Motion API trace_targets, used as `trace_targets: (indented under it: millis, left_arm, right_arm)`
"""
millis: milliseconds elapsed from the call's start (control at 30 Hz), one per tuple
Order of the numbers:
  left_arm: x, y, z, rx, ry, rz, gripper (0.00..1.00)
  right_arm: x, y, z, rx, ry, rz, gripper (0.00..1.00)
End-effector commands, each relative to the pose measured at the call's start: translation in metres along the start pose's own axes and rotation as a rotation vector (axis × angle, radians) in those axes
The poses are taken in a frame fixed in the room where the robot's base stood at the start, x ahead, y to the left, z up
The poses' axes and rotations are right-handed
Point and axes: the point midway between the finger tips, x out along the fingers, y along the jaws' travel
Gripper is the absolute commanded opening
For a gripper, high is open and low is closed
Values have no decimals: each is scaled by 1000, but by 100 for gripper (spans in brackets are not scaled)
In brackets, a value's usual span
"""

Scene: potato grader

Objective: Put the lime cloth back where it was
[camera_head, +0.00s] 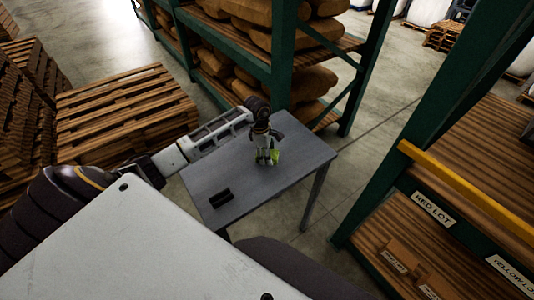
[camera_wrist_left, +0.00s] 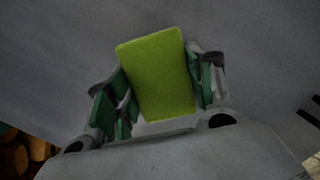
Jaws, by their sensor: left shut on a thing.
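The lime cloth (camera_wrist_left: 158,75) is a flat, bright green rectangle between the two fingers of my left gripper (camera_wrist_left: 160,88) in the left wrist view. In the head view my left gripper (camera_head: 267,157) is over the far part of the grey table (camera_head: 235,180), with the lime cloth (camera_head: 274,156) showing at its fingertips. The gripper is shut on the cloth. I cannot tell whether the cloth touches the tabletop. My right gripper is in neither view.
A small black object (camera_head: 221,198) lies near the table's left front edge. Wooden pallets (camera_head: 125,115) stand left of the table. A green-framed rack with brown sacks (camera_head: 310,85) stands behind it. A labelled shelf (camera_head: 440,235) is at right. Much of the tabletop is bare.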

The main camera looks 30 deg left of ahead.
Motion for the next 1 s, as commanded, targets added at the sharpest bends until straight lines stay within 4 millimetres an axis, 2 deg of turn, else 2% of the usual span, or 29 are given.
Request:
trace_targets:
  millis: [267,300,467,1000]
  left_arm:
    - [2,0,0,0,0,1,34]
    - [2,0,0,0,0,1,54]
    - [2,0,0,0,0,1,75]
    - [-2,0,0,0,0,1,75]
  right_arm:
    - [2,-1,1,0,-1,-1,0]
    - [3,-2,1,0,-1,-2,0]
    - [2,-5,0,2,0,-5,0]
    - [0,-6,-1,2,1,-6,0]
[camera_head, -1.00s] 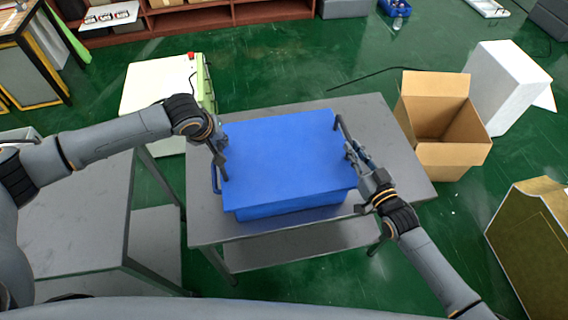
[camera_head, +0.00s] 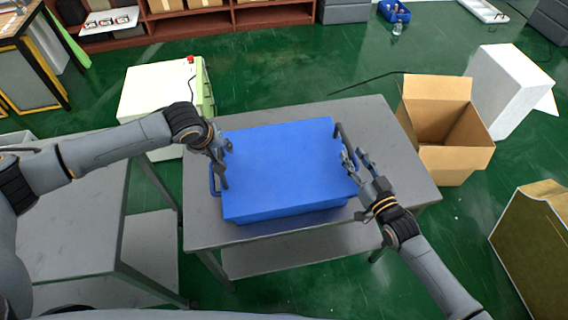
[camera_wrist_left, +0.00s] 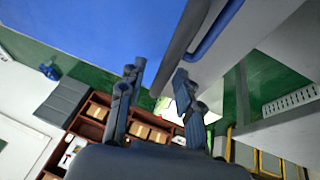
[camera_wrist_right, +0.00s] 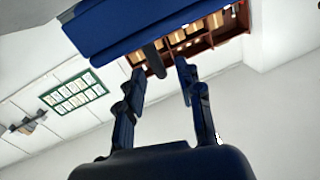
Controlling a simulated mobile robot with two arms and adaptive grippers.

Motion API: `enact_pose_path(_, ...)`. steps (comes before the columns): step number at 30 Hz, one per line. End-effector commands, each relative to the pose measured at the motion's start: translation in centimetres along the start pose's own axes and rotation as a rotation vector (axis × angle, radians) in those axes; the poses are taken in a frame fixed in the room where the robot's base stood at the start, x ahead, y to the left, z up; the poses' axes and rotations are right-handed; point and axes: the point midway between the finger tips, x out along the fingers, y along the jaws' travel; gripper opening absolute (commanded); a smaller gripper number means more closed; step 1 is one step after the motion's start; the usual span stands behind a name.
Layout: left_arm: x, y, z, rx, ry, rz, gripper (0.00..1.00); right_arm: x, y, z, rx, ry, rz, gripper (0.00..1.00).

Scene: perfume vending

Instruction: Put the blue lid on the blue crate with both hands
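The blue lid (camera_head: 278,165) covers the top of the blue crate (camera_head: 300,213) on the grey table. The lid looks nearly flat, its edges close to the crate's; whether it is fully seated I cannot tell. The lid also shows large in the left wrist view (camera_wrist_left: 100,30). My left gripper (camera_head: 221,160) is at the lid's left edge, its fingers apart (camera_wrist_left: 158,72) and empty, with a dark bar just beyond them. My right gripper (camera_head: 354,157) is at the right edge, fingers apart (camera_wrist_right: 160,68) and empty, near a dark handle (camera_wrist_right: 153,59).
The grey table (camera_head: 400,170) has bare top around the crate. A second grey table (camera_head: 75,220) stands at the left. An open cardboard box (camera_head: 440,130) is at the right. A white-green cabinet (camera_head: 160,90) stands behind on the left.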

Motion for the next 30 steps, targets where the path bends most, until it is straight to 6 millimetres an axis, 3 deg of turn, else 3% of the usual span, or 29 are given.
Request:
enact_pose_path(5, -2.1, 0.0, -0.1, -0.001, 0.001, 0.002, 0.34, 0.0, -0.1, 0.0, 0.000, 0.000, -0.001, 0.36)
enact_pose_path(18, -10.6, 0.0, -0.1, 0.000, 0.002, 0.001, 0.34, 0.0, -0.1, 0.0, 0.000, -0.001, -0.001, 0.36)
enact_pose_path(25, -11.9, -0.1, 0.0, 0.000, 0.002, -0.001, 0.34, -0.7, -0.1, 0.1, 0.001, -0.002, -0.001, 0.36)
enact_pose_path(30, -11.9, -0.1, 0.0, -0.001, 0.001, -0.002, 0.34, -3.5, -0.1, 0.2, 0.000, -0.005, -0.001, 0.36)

● ● ● ●

SET EXERCISE: Copy out the lines in which the string "each" appears.

RESULT OF THIS TASK:
End-effector commands, each relative to the pose measured at the call's start: translation in metres along the start pose's own axes and rotation as a rotation vector (axis × angle, radians) in those axes
Values have no decimals: each is scaled by 1000, but by 100 for gripper (spans in brackets are not scaled)
Motion API: `enact_pose_path(_, ...)`. steps (comes before the columns): step number at 30 Hz, one per line. End-effector commands, each relative to the pose measured at the motion's start: translation in centimetres along the start pose's own axes and rotation as a rotation vector (axis × angle, radians) in those axes; the poses are taken in a frame fixed in the room where the robot's base stood at the start, x ahead, y to the left, z up; the poses' axes and rotations are right-handed; point and axes: the point midway between the finger tips, x out along the fingers, y along the jaws' travel; gripper opening absolute (commanded); a smaller gripper number means more closed; step 1 is one step after the motion's start; the usual span stands behind a name.

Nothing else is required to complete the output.